__TASK TO COMPLETE__
Gather from the listing below each line that includes the word "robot", and copy it.

__INFORMATION PROVIDED__

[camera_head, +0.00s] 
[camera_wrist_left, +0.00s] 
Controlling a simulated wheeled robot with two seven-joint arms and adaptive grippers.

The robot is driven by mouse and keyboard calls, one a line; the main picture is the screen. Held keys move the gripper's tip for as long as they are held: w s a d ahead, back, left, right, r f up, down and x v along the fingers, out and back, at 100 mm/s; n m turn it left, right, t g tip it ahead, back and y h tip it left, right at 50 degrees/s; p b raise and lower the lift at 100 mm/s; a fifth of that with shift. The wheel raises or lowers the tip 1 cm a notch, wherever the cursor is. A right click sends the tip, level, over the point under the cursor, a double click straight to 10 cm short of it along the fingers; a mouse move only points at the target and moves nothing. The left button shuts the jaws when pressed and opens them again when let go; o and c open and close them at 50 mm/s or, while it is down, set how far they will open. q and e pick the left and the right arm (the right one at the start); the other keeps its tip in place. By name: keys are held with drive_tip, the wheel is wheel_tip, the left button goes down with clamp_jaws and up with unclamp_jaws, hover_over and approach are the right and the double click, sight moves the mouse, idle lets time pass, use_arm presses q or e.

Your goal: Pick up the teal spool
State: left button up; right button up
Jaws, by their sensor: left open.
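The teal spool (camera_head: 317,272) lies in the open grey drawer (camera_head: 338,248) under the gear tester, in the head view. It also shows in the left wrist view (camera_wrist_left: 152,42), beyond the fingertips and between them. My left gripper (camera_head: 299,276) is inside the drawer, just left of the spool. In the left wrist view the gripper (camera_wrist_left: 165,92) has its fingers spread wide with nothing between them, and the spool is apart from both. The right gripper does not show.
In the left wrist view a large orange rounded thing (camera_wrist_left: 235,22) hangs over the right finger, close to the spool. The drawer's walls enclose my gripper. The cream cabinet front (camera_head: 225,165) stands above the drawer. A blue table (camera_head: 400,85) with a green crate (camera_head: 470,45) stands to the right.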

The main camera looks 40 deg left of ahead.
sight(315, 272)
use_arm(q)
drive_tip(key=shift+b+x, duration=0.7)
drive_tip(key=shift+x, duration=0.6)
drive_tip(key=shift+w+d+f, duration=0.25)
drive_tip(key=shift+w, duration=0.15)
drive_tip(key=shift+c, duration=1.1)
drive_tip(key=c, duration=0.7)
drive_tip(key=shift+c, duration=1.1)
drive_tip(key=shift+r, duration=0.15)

__ANSWER FOR THIS EXERCISE__
Controlling a simulated wheeled robot with two seven-joint arms and adaptive grippers.
The robot is driven by mouse and keyboard calls, one a line; the main picture is the screen. Held keys move the gripper's tip for as long as they are held: w s a d ahead, back, left, right, r f up, down and x v along the fingers, out and back, at 100 mm/s; n m turn it left, right, t g tip it ahead, back and y h tip it left, right at 50 degrees/s; p b raise and lower the lift at 100 mm/s; a fifth of that with shift. The wheel raises or lowers the tip 1 cm a notch, wherever the cursor is. A right click sends the tip, level, over the point under the cursor, a double click straight to 10 cm short of it along the fingers; a mouse move only points at the target and moves nothing. The left button shuts the jaws when pressed and opens them again when let go; o and c open and close them at 50 mm/s or, while it is down, set how far they will open. q and e pick the left and the right arm (the right one at the start); the other keeps its tip in place. By name: keys are held with drive_tip, the wheel is wheel_tip, the left button goes down with clamp_jaws and up with unclamp_jaws, hover_over and approach are the right and the double click, sight moves the mouse, idle lets time pass, use_arm presses q or e.

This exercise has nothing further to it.